Breaking News

TAJUK Terorisme dan Manusia (yang) Tak Berdaya 06 Jun 2017 11:57

Article image
Terorisme harus dilawan dengan solidaritas bersama. (Foto: Ist)
Terorisme muncul, karena manusia tidak berdaya atas “prestasi peradaban” yang ironisnya telah diciptakan oleh dirinya sendiri.

TERORISME kini tiada henti menyambangi semesta. Manusia tanpa ampun menghabisi manusia yang lainnya atas nama keunggulan ideologi. Darah, air mata dan kebencian diteriakkan bersamaan dengan pekikan kebanggaan. Sungguh ironis, menghabisi nyawa orang lain justru menjadi prestasi diri.

Nah, apa akar dari terorisme tersebut? Hannah Arendt, pemikir Jerman memiliki pendapatnya sendiri. Akar dari terorisme adalah “perasaan ditinggalkan.” Mengapa? Karena menurut Arendt, manusia kalah dari kehidupan modern. Terorisme muncul, karena manusia tidak berdaya atas “prestasi peradaban” yang ironisnya telah diciptakan oleh dirinya sendiri.  

Manusia ditinggalkan karena modernisasi telah menghapus cara-cara hidup tradisional adat-istiadat, kebiasaan dan institusi yang diwariskan turun-temurun. Imbasnya agama-agama dan budaya hidup tradisional mulai digerus peranan dan pengaruhnya. Belum lagi modernisasi telah mengasingkan manusia, karena kalah bersaing dengan kecanggihan teknologi.

Ketika kalah bersaing dengan kemajuan modern, banyak manusia terdepak dari pekerjaan, Kerja yang merupakan salah satu pengukur martabat manusia membuatnya tergeser secara sosial dari masyarakat. Manusia diasingkan dari pergaulannya sendiri.

Dan, akhirnya mereka yang terasing pun keluar mencari perlindungan dari komunitas primordial semisal agama. Mengapa? Karena mengutip Marx, mereka hendak mencari penghiburan dan ketetapan hati. Namun, tanpa kontrol dan ketundukan buta, manusia yang kalah dari peradaban kini kehilangan sikap kritis. Ia akhirnya mau diajak berontak kepada peradaban modern yang diklaim  asal muasal segala kejahatan modern.
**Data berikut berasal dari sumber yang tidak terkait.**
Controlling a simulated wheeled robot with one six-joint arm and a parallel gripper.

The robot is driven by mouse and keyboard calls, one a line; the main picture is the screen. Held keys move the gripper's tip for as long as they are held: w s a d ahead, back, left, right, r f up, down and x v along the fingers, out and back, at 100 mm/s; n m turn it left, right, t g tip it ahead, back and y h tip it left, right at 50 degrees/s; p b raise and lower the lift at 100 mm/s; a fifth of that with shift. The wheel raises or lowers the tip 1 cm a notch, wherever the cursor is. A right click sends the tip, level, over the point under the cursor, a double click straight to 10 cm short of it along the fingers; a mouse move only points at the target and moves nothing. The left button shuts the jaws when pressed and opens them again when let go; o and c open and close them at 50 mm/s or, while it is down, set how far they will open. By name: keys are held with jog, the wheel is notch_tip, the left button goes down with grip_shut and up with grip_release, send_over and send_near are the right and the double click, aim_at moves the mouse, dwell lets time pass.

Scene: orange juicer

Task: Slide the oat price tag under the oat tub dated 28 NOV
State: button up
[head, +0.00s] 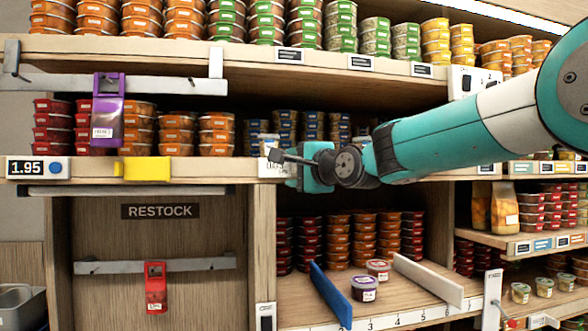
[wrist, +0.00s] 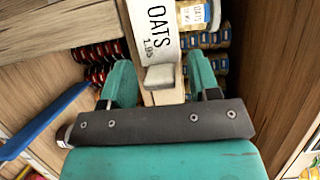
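The white oat price tag reading OATS 1.95 (wrist: 155,32) lies ahead of my gripper in the wrist view, with a pale grey block (wrist: 161,77) at its near end. In the head view the tag (head: 271,168) is at the middle shelf's front edge, partly hidden by my gripper (head: 285,160). My gripper's teal fingers (wrist: 160,88) are apart, one on each side of the block, with gaps visible. An oat tub with a white label (wrist: 194,15) stands beyond the tag. Its date is too small to read. Blue-lidded tubs (head: 285,124) stand behind in several stacks.
A yellow block (head: 146,169) and a 1.95 display (head: 25,168) are on the shelf edge at left. A purple holder (head: 106,118) hangs from a rail. Below are a blue divider (head: 330,294), a white divider (head: 428,279) and two loose tubs between them.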

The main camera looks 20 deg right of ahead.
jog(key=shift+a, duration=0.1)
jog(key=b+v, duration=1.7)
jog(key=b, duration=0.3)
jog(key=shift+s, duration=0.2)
Tanpa sikap kritis-korektif, manusia tunduk pada hasutan untuk menghancurkan yang lain, yang tidak bersedia masuk dalam barisannya. Massa menjadi pelindung sekaligus pegangan hidup terakhir bagi anggota-anggotanya. Bila perlu, untuk mendudukkan keunggulan kelompoknya, orang bisa mengorbankan hidupnya sendiri.

Bagaimana perasaan ini dapat dilawan? Arendt menolak prinsip hukum: mata ganti mata, gigi ganti gigi. Hanya solidaritas yang dapat membuka pintu ketertutupan, membuka ruang kelompok yang hampa rasa kasih kepada yang lain.

Solidaritas menimbulkan pengakuan terhadap yang lain, tidak dengan cara membunuh tetapi mengakui martabat orang lain. Solidaritas ini menjadi gerakan (solidaritas) global yang mengundang sebanyak-banyaknya untuk menggemakan persaudaraan universal. Kita tidak perlu takut terhadap terorisme.

Setitik embun solidaritas yang terus dihadirkan setiap hari dapat melubangi kekerasan teroris yang membatu.